Earlier this week, Mark Suster, a VC investor based in SoCal, wrote an excellent post about startups in LA. Want to Start a Technology Company in LA?

He makes some great points:

...LA [is] the second largest city in the country with a population if 16 million. We have universities like Caltech, UCLA, USC and many more. We have many seasoned entrepreneurs who have built successful companies here and made a lot of money for investors and themselves. But LA is not Silicon Valley and we don’t need to aspire to be so. We will never be Silicon Valley in the way that Toronto will never be Hollywood. But we have a great city for building technology companies.

He goes on to list some of the many succesful tech companies that have been built in the LA region. And that there is now a large pool of experienced entrepreneurs that have had two, or more, successful companies. This can help create new entrepreneurs.

Mr Suster is one of the organizers of Launchpad LA V2, which was announced today. This is a project aimed at first-time entrepreneurs and helping to educate them and guide them in building successful companies.
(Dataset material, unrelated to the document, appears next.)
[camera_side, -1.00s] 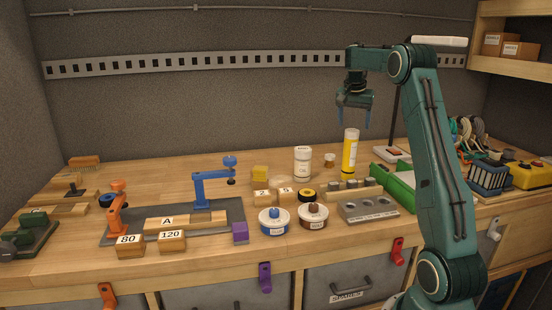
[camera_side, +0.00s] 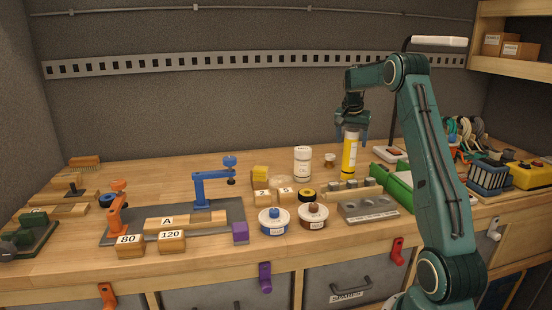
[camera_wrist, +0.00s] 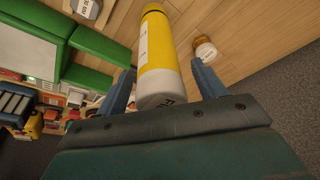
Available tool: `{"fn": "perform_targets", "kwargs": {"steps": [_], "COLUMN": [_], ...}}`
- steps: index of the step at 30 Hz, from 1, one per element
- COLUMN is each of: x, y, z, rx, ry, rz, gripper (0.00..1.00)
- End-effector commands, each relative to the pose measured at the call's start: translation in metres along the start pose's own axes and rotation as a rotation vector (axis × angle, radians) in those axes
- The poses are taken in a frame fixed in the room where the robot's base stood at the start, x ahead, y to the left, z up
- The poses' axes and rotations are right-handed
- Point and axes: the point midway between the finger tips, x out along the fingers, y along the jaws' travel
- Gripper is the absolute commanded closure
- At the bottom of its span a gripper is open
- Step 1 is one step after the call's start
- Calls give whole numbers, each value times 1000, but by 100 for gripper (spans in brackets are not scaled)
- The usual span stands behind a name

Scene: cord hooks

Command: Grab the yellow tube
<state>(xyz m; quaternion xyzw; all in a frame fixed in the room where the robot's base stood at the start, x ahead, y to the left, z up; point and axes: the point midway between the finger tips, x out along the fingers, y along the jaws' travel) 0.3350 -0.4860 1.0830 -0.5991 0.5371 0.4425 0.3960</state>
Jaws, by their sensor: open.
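The yellow tube (camera_side: 349,156) stands upright on the bench, with a white label and a pale top end. In the wrist view the yellow tube (camera_wrist: 157,55) lies between the two blue fingers, with gaps visible on both sides. My gripper (camera_side: 351,141) is directly above and around the tube's upper end, pointing down. Its fingers are open; in the wrist view my gripper (camera_wrist: 163,84) holds nothing. The far side of the tube is hidden.
A white jar (camera_side: 302,161) stands left of the tube, and a small brown-topped jar (camera_side: 330,159) is close by. A green case (camera_side: 393,186) lies to the right.

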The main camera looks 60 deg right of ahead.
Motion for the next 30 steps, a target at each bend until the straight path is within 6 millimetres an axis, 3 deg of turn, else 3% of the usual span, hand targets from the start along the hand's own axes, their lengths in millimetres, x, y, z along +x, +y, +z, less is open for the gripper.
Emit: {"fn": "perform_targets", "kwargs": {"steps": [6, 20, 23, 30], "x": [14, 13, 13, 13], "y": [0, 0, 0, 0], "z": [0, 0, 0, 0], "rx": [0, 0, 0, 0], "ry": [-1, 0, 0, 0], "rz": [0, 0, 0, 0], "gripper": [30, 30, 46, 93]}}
It won't be long before we have a West Coast corridor of innovation stretching from Silicon Valley to Southern California, and beyond.

In fact, if you fly from San Diego heading north along the coast you pass over tons of innovation centers:

- The communications and biotech industries of San Diego;

- The electronics industries of Orange County;

- The media centers of Hollywood and Santa Monica;

- Then you reach San Francisco/Silicon Valley with its electronics, software, media tech, biotech, cleantech industries;

- Then Portland with its thriving startup scene plus Intel's big presence there;

- Seattle with a thriving tech scene mostly spun out of Microsoft, and Amazon;

- Vancouver and its software industry.

This is very impressive, it is 1400 miles of innovation. There's no other region like it, hundreds of miles of world-class, industry leading, innovation and creativity.

Interestingly, it's all built on top of one of the most unstable fault lines in the world. A disruptive reality. Is there a connection?

I've always said that innovation has to be disruptive otherwise it's not innovation.